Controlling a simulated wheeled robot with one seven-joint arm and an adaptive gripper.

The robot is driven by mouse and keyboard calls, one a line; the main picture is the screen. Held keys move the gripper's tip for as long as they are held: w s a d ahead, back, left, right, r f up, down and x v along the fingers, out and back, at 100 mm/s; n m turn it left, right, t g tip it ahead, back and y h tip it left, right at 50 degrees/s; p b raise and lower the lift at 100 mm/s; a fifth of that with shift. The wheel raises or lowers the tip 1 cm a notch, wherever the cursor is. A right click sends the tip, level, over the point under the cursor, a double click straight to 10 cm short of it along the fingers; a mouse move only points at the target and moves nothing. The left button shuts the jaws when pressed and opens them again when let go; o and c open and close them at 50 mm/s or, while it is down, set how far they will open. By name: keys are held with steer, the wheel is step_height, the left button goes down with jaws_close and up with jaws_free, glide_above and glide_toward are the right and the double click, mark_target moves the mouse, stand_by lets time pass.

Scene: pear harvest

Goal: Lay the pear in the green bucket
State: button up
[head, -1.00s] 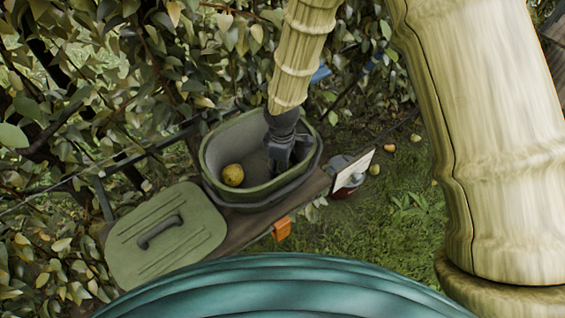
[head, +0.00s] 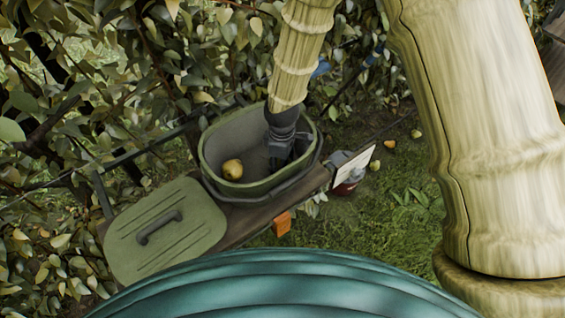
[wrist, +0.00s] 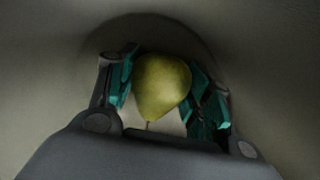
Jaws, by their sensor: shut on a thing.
^^^^^^^^
# Exercise description:
Transcribe the whole listing, character for character, but not its images.

# Response to the task:
Controlling a simulated wheeled robot with one seven-joint arm and an adaptive gripper.

The robot is driven by mouse and keyboard calls, one a line; the main picture is the screen. Held keys move the gripper's tip for as long as they are held: w s a d ahead, back, left, right, r f up, down and x v along the fingers, out and back, at 100 mm/s; n m turn it left, right, t g tip it ahead, back and y h tip it left, right at 50 degrees/s; p b raise and lower the lift at 100 mm/s; a fifth of that with shift. The wheel raises or lowers the tip 1 cm a notch, wherever the cursor is. A right click sends the tip, level, over the point under the cursor, a double click straight to 10 cm short of it along the fingers; a mouse move only points at the target and moves nothing. The left button shuts the jaws when pressed and opens them again when let go; o and c open and close them at 50 mm/s or, while it is down, set how far they will open. By name: keys are held with steer, the wheel is step_height, the left button goes down with jaws_close and up with jaws_free, glide_above and glide_toward are the right and the double click, mark_target moves the mouse, stand_by lets time pass.

Scene: pear harvest

Goal: Lay the pear in the green bucket
State: button up
[head, -1.00s] 
[head, +0.00s] 
[wrist, +0.00s] 
Jaws, by their sensor: shut on a thing.

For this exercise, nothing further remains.